FMEG: Targets margin expansion through premiumization
* The FMEG portfolio includes fans, lighting, switches & switchgear, conduits & accessories, and solar/appliances. Most categories are profitable, while the fan segment remains loss-making due to high competitive intensity and ongoing investments, with margins expected to improve through scale and premiumization.
* The company targets FMEG growth at ~1.5-2x industry growth, driven by distribution expansion and premiumization, and aims to achieve an EBITDA margin of ~8-10% in this segment by FY30 through operating leverage and improved product mix.
Valuation and view
* We estimate a CAGR of 16%/19%/18% in revenue/EBITDA/adj. PAT over FY26- 28. POLYCAB continues to outperform its targeted growth trajectory, supported by strong demand momentum and ongoing market share gains. With channel inventory normalizing and underlying offtake remaining healthy, management expects a strong 4QFY26. Further, raw material cost uptrend has moderated in Feb’25 (copper/aluminum prices down ~1%/3% in Feb’26 so far), with key input prices stabilizing after the sharp run-up in 3QFY26. This easing trend is expected to reduce cost pressures and support sequential margin improvement going forward.

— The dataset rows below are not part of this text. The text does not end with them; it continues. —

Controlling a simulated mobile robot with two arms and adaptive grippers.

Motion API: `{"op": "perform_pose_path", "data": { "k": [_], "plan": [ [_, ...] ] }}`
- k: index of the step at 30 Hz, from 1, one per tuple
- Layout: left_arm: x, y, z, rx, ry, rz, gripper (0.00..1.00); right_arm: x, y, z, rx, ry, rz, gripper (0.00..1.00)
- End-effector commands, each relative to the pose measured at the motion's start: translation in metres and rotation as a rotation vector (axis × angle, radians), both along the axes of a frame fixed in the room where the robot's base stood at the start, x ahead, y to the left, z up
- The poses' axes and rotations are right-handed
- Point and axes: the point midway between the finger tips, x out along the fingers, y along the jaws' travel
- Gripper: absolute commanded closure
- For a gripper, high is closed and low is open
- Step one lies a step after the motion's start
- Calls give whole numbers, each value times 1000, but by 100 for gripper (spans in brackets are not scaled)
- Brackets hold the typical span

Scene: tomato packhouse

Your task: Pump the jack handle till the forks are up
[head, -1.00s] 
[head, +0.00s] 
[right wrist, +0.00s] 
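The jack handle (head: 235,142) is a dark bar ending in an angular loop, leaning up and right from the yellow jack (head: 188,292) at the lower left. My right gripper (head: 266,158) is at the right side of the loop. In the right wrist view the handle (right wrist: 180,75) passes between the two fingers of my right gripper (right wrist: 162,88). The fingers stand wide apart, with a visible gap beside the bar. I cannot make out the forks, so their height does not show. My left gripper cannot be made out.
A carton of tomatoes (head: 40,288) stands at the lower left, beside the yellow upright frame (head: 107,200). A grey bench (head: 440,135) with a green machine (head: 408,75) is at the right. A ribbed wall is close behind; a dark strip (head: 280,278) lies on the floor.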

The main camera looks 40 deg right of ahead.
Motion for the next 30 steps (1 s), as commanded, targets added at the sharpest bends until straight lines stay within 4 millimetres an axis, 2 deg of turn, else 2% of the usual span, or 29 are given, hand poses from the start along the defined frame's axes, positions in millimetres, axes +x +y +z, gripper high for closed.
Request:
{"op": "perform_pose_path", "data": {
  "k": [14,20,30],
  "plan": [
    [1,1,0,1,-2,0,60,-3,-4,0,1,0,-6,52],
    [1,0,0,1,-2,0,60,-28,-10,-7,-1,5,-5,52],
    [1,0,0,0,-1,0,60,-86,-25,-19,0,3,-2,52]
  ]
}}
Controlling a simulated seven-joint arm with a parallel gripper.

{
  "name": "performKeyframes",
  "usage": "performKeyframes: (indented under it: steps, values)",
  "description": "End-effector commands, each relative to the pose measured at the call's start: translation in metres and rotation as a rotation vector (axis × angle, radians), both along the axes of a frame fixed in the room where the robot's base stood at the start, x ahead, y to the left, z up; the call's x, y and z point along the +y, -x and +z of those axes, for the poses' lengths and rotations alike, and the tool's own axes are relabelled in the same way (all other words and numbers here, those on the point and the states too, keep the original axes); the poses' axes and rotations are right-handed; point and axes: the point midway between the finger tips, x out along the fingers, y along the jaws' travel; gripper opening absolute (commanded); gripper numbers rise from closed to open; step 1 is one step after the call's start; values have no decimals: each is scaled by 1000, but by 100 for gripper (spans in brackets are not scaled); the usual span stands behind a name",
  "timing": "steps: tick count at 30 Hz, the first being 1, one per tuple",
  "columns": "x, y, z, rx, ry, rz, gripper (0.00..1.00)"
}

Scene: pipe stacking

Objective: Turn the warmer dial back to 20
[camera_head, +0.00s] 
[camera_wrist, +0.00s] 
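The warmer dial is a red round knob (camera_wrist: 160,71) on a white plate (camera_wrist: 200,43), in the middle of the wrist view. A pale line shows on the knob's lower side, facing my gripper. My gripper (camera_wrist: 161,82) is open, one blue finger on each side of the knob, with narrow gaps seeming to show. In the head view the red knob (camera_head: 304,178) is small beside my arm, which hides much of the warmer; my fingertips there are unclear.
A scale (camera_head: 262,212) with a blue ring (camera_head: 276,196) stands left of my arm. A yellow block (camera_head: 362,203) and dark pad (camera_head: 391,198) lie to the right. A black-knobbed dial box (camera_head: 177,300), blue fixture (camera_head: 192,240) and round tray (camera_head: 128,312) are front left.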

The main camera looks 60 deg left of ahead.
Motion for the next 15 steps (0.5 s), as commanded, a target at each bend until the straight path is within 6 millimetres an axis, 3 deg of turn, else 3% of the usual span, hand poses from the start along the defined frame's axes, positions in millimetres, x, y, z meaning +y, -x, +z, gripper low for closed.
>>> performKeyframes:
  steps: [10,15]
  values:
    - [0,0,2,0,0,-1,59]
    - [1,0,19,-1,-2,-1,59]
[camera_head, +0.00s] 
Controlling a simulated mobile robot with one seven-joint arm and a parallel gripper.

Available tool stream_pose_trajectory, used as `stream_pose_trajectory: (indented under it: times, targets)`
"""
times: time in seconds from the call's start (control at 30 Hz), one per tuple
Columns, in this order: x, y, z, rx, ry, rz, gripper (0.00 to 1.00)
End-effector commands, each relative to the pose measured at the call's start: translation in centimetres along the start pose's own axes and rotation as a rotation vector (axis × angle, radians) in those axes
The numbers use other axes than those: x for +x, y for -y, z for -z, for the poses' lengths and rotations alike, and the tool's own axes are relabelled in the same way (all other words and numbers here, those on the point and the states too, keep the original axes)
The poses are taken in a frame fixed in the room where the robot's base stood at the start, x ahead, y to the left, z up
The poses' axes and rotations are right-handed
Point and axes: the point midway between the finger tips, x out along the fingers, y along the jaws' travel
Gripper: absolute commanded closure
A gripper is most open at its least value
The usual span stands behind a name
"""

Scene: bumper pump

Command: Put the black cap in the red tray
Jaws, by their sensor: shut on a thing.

* Its cumulative OCF is estimated at INR82.2b during FY26-28, which supports its capex requirement of ~INR14b-15b annually for future growth. We remain structurally positive on POLYCAB, supported by its leadership in the C&W segment, favorable industry outlook, a strong balance sheet, and healthy return ratios, which provide visibility for strong growth and capital efficiency. We reiterate our BUY rating with a TP of INR9,600 (based on 40x FY28E EPS).